In his column for TheBigMoney.com (Frappuccinos Work for Mom and Pop), Jonathan Weber argues that the closing of a Starbucks store in Missoula, Montana is no cause for celebration by small coffee houses. “It’s dangerous to assume that what’s bad for the chains is good for the mom-and-pops,” writes Weber, who maintains the loss of jobs from the Starbucks closure will hurt local businesses. “In this economy, a store closure is nothing to cheer about.”

A Slate article from 2007, titled “Don’t Fear Starbucks,” details the saga of a small Los Angeles-based coffee chain that discovered the intrusion of Starbucks was actually the best thing for its business.

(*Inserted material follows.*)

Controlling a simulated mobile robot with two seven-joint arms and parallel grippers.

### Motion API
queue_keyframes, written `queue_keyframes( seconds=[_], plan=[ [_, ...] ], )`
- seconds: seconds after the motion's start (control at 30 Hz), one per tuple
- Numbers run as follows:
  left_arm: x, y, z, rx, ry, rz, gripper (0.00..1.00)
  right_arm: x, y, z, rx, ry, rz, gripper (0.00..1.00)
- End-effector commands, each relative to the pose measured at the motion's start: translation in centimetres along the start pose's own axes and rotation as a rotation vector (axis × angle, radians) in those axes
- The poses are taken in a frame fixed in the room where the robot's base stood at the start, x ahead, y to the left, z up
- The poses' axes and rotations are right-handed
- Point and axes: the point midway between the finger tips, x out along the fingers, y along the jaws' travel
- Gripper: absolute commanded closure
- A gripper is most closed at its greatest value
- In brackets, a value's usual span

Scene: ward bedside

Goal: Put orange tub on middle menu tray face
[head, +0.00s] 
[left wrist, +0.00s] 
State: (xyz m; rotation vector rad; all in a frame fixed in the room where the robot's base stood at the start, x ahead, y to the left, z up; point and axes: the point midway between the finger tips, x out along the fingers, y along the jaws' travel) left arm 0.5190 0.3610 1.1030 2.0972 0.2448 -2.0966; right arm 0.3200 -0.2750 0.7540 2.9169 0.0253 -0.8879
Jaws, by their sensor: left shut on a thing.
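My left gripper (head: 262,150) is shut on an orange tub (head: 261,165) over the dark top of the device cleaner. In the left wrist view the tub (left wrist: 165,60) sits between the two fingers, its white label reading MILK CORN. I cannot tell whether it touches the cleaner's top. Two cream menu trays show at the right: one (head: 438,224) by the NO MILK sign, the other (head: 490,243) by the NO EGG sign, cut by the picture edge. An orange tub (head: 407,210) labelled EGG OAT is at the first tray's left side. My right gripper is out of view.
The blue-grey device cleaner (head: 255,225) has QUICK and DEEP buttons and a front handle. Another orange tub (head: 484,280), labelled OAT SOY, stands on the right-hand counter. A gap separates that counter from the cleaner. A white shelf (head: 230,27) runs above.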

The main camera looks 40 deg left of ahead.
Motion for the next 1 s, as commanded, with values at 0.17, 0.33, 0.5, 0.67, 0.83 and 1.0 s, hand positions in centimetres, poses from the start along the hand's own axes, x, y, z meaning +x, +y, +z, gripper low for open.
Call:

Yet the perception of Starbucks driving out small businesses endures, as evidenced by a 2006 lawsuit against them by another Seattle-based coffee shop that claimed Starbucks “illegally maintains its monopoly by barring other coffeehouses from prime downtown high-rises in Seattle and Bellevue through exclusive leases with property owners.”

Belvi Coffee owner Penny Stafford, who launched the suit, claimed Starbucks ran her and other local shops out of business by “buying coffee sellers and flooding neighborhoods with new Starbucks stores that even cannibalized the sales of existing Starbucks shops.”

Bryant Simon

Simon says that while Starbucks was very predatory in the late ’80s and early ’90s, in what he refers to as its “early period,” that this aggression was primarily directed at small chains that operated a handful of stores in big metropolitan areas like Boston, Chicago and San Francisco. “It didn’t care about the mom and pops.”

According to Simon, Starbucks would use its power to get the best location and sign really long leases that would essentially restrict landlords from also renting to competitors.

“While it doesn’t kill the small coffee shop, it leaves them on a side street in a smaller town a little off the main drag where you get the densest amount of traffic.”

Simon believes a lot of the anti-Starbucks sentiment that exists today comes more from a fear of homogenization than from anything Starbucks is doing.

“There’s a long history of anti-chainstore feeling in this country and I think it’s the general perception that Starbucks is everywhere and so it must come at the cost of something else,” he says, pointing to movements in small communities like Benicia, California, which are trying to enact bylaws to make it tougher for Starbucks franchises to operate. “They made the association between seeing it everywhere and not seeing what they thought they wanted (more mom and pops) and blaming Starbucks for that.”

The irony now is that Starbucks is actually closing stores, while the smaller chains and mom and pops are fairing pretty well.

“Starbucks can no longer offer what they initially promised and it’s the small coffee shops that are doing a better job,” says Simon, about appealing to coffee connoisseurs - the same customers that helped them grow so rapidly in the beginning.

Simon points to the Chicago’s Intelligentsia as an example of a smaller chain that is “out-coffeeing” Starbucks by servicing that high-end specialty coffee niche. Last year Starbucks announced it was closing 600 stores in the U.S. and has since made a number of changes to reclaim some of the market lost to independents.

Simon sees this as an attempt by Starbucks to “reclaim that initial authenticity,” as he asserts the chain has been forsaken by its high-end coffee drinkers and is not a destination for people “who are really interested in cool.”